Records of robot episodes
—————

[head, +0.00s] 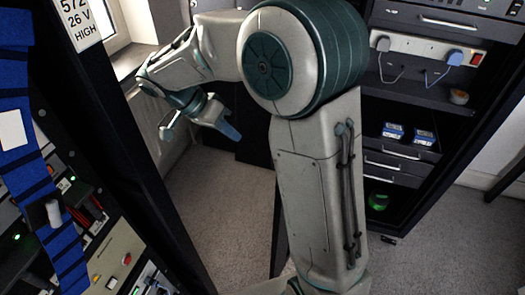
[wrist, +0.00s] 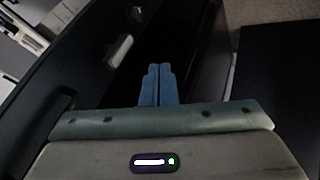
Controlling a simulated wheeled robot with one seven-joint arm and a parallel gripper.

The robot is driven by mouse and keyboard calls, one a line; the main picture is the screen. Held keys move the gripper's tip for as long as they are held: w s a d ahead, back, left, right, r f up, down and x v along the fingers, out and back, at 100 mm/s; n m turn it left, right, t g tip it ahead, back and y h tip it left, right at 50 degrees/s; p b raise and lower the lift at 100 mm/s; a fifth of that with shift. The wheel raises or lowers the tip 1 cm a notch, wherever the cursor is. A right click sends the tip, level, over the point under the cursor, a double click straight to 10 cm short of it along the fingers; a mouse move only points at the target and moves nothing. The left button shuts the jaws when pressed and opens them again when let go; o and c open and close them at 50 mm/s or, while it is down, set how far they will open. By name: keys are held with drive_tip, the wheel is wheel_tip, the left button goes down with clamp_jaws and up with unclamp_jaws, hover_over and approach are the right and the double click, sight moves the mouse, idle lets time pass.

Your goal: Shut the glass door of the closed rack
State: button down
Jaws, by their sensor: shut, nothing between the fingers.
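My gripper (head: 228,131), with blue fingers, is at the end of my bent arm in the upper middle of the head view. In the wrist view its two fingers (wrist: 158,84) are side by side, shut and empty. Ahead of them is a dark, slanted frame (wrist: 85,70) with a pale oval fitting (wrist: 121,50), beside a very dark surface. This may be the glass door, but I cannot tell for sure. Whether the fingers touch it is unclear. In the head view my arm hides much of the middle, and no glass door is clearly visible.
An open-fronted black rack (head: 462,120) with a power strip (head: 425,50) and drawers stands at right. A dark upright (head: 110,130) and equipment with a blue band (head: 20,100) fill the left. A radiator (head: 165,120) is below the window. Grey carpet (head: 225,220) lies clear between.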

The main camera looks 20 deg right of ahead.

—————

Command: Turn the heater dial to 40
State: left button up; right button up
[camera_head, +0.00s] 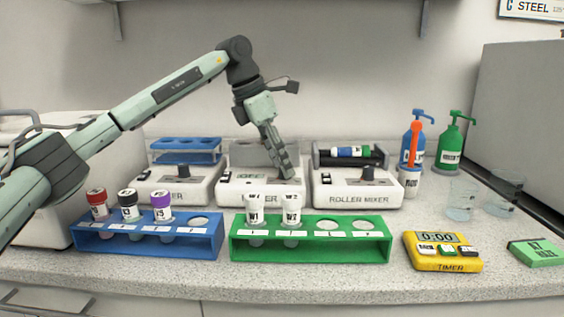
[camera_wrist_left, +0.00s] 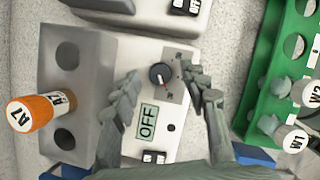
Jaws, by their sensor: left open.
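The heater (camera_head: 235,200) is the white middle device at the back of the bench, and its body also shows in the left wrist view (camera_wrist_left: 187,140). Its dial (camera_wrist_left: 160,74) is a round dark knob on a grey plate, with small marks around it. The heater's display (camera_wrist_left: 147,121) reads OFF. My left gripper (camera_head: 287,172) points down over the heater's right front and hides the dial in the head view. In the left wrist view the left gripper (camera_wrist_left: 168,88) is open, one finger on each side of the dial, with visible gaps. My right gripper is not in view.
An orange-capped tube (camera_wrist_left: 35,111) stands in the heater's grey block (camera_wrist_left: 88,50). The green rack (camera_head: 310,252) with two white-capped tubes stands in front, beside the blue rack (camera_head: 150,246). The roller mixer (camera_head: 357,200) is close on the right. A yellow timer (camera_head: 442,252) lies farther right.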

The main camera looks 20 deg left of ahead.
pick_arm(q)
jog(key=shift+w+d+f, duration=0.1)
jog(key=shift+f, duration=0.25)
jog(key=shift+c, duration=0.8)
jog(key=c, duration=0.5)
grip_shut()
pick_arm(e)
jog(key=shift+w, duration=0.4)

—————

— To be done —
What lines above run from the one with "[head, +0.00s]" to the one with "State: button down"? Give them again exactly, ends included, and leave the pictures out.

— Reply to the exercise —
[head, +0.00s] 
[wrist, +0.00s] 
Controlling a simulated wheeled robot with one seven-joint arm and a parallel gripper.

The robot is driven by mouse and keyboard calls, one a line; the main picture is the screen. Held keys move the gripper's tip for as long as they are held: w s a d ahead, back, left, right, r f up, down and x v along the fingers, out and back, at 100 mm/s; n m turn it left, right, t g tip it ahead, back and y h tip it left, right at 50 degrees/s; p b raise and lower the lift at 100 mm/s; a fifth of that with shift. The wheel raises or lowers the tip 1 cm a notch, wherever the cursor is. A right click sends the tip, level, over the point under the cursor, a double click straight to 10 cm short of it along the fingers; a mouse move only points at the target and moves nothing. The left button shuts the jaws when pressed and opens them again when let go; o and c open and close them at 50 mm/s or, while it is down, set how far they will open. By name: keys are held with drive_tip, the wheel is wheel_tip, the left button goes down with clamp_jaws and up with unclamp_jaws, hover_over and approach are the right and the double click, sight moves the mouse, idle lets time pass.

Your goal: Shut the glass door of the closed rack
State: button down

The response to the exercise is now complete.